* _To do_
Gather all lines containing the string "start" and copy them out.

* _Information supplied_
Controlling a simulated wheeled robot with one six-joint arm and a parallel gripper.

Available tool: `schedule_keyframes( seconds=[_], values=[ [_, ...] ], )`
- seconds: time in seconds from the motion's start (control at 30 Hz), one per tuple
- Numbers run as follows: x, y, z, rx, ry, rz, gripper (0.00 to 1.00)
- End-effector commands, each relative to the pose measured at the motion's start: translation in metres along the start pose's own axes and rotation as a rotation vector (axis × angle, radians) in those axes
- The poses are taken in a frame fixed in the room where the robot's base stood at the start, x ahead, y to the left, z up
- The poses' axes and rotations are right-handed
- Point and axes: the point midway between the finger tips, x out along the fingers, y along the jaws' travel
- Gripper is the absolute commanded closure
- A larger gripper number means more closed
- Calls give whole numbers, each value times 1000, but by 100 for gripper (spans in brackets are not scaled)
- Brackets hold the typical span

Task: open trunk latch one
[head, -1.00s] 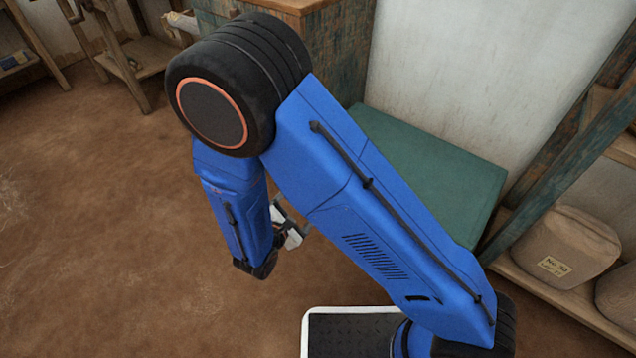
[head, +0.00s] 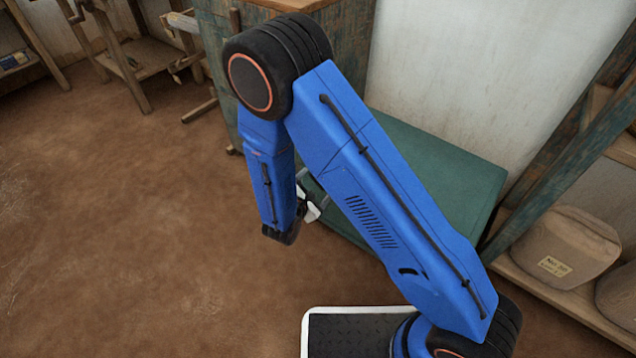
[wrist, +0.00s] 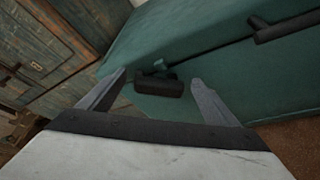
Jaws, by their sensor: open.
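The green trunk (head: 430,180) stands against the wall in the head view, its lid down and its front mostly hidden by my arm. In the wrist view the trunk (wrist: 215,40) fills the upper right. A dark latch (wrist: 158,86) sits on its front face, and a dark bar-like fitting (wrist: 285,27) shows at the upper right. My gripper (wrist: 160,80) is open, its two fingers on either side of the latch in the picture. I cannot tell whether they touch the trunk. In the head view my gripper (head: 312,208) is partly hidden beside the trunk's front.
A weathered wooden cabinet (head: 222,90) stands left of the trunk, close to my arm; its panels (wrist: 45,60) show in the wrist view. A shelf post (head: 570,150) and wrapped bundles (head: 565,248) are at the right. The brown floor (head: 110,240) at the left is clear.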

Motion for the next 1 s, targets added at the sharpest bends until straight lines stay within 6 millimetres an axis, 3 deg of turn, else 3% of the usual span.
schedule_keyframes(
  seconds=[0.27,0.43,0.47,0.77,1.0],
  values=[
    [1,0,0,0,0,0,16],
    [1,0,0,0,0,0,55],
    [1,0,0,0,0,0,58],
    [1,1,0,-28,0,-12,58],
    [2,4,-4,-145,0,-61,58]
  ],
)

* _Written response_
- seconds: time in seconds from the motion's start (control at 30 Hz), one per tuple
- End-effector commands, each relative to the pose measured at the motion's start: translation in metres along the start pose's own axes and rotation as a rotation vector (axis × angle, radians) in those axes
- The poses are taken in a frame fixed in the room where the robot's base stood at the start, x ahead, y to the left, z up

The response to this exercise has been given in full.